Search / Lucene Modules does not work with accentuated characters

Closed this issue · 17 comments

@jtkech created:
https://orchard.codeplex.com/workitem/20059

I propose others options here: https://orchard.codeplex.com/discussions/454927

But the fact that accentuated characters are not implemented is like an "issue" for a french web site. I use a temporary solution with a Lucene filter for special characters. Note that to use this filter I have to HtmlDecode each query term

Thanks

@sebastienros commented:

Agree. The solution is to let admin define the analyzer for each of the indexes, maybe using a setting. This could be extensible but the ones already provided by lucene should be sufficient.

As a workaround you can change it in the code manually. French people are really a pain.

@Jetski5822 commented:

One thing I would like is to push the analyser out as a provider. That way you can push in your own provider without having to override entire classes.

There is the case of the Lucene highlighter, this might require other abstractions, I will investigate.

@Piedone commented:

As a Hungarian I can feel your pain!

hkui commented:

This issue seems to describe the same problem: http://orchard.codeplex.com/workitem/20265

@Codinlab commented:

I proposed a fix for HtmlDecode BodyPart text before indexing (I think it is the only part which needs that).

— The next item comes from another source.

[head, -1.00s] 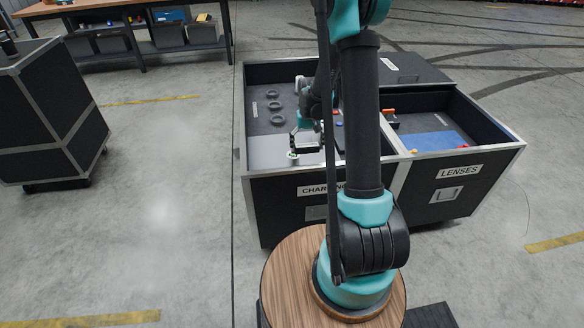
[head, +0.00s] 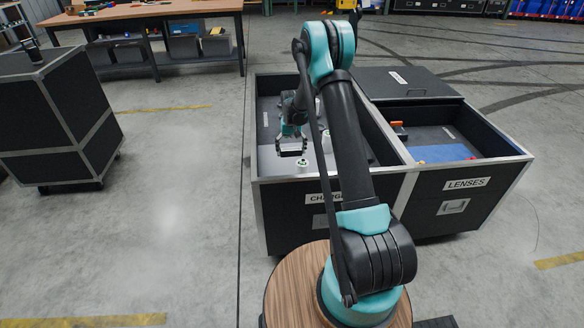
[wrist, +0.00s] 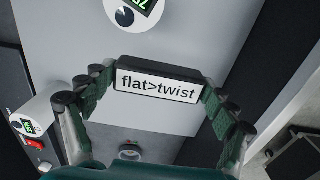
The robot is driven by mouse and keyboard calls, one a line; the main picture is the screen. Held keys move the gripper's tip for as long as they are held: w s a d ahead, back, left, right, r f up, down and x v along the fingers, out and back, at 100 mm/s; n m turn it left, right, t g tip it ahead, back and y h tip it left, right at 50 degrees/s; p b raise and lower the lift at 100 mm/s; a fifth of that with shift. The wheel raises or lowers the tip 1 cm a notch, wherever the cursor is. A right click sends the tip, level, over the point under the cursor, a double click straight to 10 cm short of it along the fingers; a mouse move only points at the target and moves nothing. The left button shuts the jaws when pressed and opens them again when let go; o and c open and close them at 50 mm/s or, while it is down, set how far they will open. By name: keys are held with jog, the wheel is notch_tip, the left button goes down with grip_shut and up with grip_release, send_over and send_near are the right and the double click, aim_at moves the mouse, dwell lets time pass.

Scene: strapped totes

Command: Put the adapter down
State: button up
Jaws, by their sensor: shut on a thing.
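The adapter (wrist: 157,85) is a dark block with a white label reading "flat>twist". In the wrist view my gripper (wrist: 155,92) is shut on it, one green-padded finger at each end. In the head view my gripper (head: 292,146) is inside the left, charging compartment (head: 284,187), over its near part. The adapter appears above a light grey panel (wrist: 185,45); the gap below it cannot be judged. A round socket-like part (wrist: 130,150) shows on the near side of the adapter.
White round units with green displays stand around the adapter, one beyond it (wrist: 135,12) and one to the left (wrist: 32,122). The lenses compartment (head: 458,171) is on the right. A dark case (head: 62,120) and a workbench (head: 140,14) stand left.

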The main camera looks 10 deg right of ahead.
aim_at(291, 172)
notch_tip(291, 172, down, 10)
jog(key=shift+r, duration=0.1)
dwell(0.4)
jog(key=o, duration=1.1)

I also made a copy of Lucene module with a customised French analyzer. It provides significant better results than StandardAnalyzer on french contents. Lucene provided FrenchAnalyser lacks some filters.

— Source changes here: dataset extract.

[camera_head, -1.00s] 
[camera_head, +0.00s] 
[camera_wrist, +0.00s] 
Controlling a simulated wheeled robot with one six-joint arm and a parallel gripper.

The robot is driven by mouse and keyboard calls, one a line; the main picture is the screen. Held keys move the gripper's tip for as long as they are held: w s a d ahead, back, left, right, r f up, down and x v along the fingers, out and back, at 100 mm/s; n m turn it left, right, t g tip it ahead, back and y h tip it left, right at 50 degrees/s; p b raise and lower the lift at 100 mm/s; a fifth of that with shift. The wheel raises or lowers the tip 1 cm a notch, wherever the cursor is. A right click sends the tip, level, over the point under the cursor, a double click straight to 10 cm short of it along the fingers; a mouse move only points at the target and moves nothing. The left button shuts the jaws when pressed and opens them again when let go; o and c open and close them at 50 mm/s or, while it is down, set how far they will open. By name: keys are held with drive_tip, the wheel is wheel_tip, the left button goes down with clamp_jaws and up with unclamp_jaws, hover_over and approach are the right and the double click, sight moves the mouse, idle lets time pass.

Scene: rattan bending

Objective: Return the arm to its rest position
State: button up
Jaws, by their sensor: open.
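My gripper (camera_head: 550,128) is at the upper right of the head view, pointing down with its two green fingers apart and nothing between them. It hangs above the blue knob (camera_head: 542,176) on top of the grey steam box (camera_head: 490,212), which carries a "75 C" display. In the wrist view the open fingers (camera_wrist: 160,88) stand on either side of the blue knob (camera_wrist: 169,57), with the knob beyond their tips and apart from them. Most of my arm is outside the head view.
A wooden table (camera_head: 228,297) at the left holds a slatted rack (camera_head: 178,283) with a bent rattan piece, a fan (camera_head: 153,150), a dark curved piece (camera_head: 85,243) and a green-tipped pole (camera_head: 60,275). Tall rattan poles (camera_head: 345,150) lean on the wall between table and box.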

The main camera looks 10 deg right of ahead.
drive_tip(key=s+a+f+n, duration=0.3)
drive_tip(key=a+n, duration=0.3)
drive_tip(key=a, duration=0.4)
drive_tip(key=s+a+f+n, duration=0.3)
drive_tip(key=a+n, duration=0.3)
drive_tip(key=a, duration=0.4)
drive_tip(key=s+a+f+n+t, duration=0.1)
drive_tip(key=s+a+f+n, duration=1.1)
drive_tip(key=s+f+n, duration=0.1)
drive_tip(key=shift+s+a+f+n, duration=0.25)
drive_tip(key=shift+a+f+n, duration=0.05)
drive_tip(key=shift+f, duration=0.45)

Since working with a modified copy of a core module is not a good idea, I would want to find a clean way to use my analyser instead of the default one.

Sebastien and Jetski5822 proposed some solutions, but I don't see how to achieve this.

Is there someone who can give me some advice or being interested in working on that ?

Linked to #3105

#4094 was set to 1.9.x but it was a duplicate of this issue, so setting this to 1.9.x too.

Since recently you can implement a custom ILuceneAnalyzer provider. Having a setting to define which one to use by default should be easy.

Here is a sample implementation : Lucene.FrenchAnalyser

The StandardAnalyzer is used now by default, it filters StandardTokenizer with LowerCaseFilter, StandardFilter and StopFilter. The StopFilter using a list of English stop words, but to be more generic we should use just StandardTokenizer with StandardFilter and LowerCaseFilter. In my opinion, creating an ASCIIFoldingFilter setter option in the dashboard should solve this specific issue.

In the future, @sebastienros suggestion would be the best: "The solution is to let admin define the analyzer for each of the indexes, maybe using a setting. This could be extensible but the ones already provided by lucene should be sufficient." In that way, the admin could easily determine e.g. language-specific indexes with stop words and stemming.

Test if it @TFleury 's module allows to search accentuated characters.

@sebastienros @Piedone
So we need a set of indexName (textbox) -> ILuceneAnalyzerSelector.Name (dropdown) mappings.
What about adding a new Lucene settings menu with a LuceneSettingsPart which would store this set of mappings in a serialized form?
Then the ILuceneAnalyzerProvider implementation would filter the list of ILuceneAnalyzerSelectors by the given name.

I think a site setting would be good for that (just list the analyzer names in the dropdown, this is a technical config so I think we can live without anything more user-friendly).

@sebastienros what do you think?

Your design sounds right.
Ensure that we are also correctly using the same analyzer when parsing the searched text (it has to match the indexing one).
We need this setting to be on a Search Index (not a global search setting) so each index can have different analyzers.
And display a message when the analyzer is changed to inform the user to rebuild the index.

Demo on Tuesday

You missed an exclamation mark, a question mark or a ;-))) smiley from the end! Can do on the Tuesday after that when I won't have other obligations during that time.